Description
These Easy Italian Almond Cookies, also known as Amaretti, are light, chewy, and bursting with almond flavor. Made with almond flour, egg whites, and a hint of almond and vanilla extracts, these cookies are rolled in sugar for a delicate, crispy exterior. Perfect for a gluten-free treat or an elegant accompaniment to coffee or tea.
Ingredients
Scale
Cookie Dough
- 2 cups almond flour
- 1 cup powdered sugar
- 1/4 teaspoon salt
- 2 large egg whites
- 1 teaspoon almond extract
- 1/4 teaspoon vanilla extract
For Rolling
- 1/4 cup granulated sugar
Instructions
- Preheat the Oven: Preheat your oven to 325°F (165°C) and line a baking sheet with parchment paper to prevent the cookies from sticking and ensure even baking.

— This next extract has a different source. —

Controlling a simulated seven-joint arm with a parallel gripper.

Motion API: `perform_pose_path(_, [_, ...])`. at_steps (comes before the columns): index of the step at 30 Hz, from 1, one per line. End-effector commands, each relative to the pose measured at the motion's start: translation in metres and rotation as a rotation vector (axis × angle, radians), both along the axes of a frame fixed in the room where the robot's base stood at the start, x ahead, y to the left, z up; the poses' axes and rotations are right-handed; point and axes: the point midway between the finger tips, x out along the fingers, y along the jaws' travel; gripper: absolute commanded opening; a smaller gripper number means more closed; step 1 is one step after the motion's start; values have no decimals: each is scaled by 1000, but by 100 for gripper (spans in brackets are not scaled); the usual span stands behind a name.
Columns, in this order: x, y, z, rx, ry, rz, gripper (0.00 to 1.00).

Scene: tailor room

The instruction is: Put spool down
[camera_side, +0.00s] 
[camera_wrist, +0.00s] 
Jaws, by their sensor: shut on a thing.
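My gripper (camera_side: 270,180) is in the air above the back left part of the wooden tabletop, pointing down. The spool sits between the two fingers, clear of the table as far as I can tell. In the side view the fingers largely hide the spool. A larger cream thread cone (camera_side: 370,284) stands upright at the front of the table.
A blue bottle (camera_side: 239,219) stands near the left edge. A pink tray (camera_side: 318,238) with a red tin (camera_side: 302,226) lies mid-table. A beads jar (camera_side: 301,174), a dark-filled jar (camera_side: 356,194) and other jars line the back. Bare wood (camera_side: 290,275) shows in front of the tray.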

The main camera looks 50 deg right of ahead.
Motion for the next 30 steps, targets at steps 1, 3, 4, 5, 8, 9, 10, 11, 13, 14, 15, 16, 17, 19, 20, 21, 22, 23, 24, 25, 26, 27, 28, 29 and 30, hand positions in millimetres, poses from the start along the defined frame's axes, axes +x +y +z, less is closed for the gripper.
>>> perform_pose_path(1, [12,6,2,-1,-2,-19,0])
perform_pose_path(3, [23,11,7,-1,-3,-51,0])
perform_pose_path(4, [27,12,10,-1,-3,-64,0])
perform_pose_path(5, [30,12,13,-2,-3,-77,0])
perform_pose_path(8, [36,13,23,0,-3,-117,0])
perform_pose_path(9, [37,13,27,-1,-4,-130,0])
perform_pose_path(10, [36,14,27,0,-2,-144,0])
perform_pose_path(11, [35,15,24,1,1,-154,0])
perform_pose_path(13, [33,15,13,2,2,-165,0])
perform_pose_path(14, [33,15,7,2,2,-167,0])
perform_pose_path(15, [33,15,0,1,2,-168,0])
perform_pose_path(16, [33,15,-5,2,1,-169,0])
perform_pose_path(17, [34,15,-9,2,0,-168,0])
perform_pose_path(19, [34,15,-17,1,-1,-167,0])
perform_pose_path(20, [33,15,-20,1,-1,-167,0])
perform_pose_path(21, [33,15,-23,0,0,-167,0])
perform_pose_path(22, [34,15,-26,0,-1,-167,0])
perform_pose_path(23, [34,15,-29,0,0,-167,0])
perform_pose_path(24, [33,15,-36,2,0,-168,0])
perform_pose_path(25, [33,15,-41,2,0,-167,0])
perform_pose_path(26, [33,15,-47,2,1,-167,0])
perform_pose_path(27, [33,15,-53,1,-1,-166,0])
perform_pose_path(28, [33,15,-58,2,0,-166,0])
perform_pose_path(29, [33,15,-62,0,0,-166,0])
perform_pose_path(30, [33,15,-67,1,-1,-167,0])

- Mix Dry Ingredients: In a large bowl, combine the almond flour, powdered sugar, and salt. Stir them together until evenly mixed.
- Beat Egg Whites: In a separate clean bowl, beat the egg whites with an electric mixer until stiff peaks form. This adds lightness and structure to the cookies.
- Fold Egg Whites: Gently fold the beaten egg whites into the almond flour mixture, taking care not to deflate the airiness of the egg whites.
- Add Extracts: Stir in the almond extract and vanilla extract until the dough is fully combined and fragrant.
- Shape Cookies: Form the dough into small balls about 1 inch in diameter, then roll each ball in granulated sugar to coat evenly.
- Arrange on Baking Sheet: Place the sugar-coated dough balls onto the prepared baking sheet, spacing them about 2 inches apart to allow for spreading.
- Bake: Bake the cookies in the preheated oven for 15-18 minutes, or until they develop a golden hue around the edges and have slightly cracked tops.
- Cool: Allow the cookies to cool completely on the baking sheet before transferring them to a wire rack to cool fully, ensuring they set with the perfect chewy texture.
Notes
- Ensure the egg whites are beaten to stiff peaks for the best texture.
- You can substitute almond extract with orange blossom water for a different aroma.
- The cookies will firm up more as they cool; avoid overbaking to keep them chewy.
- Store cookies in an airtight container to maintain freshness for up to 1 week.
- These cookies are naturally gluten-free and perfect for a low-carb dessert option.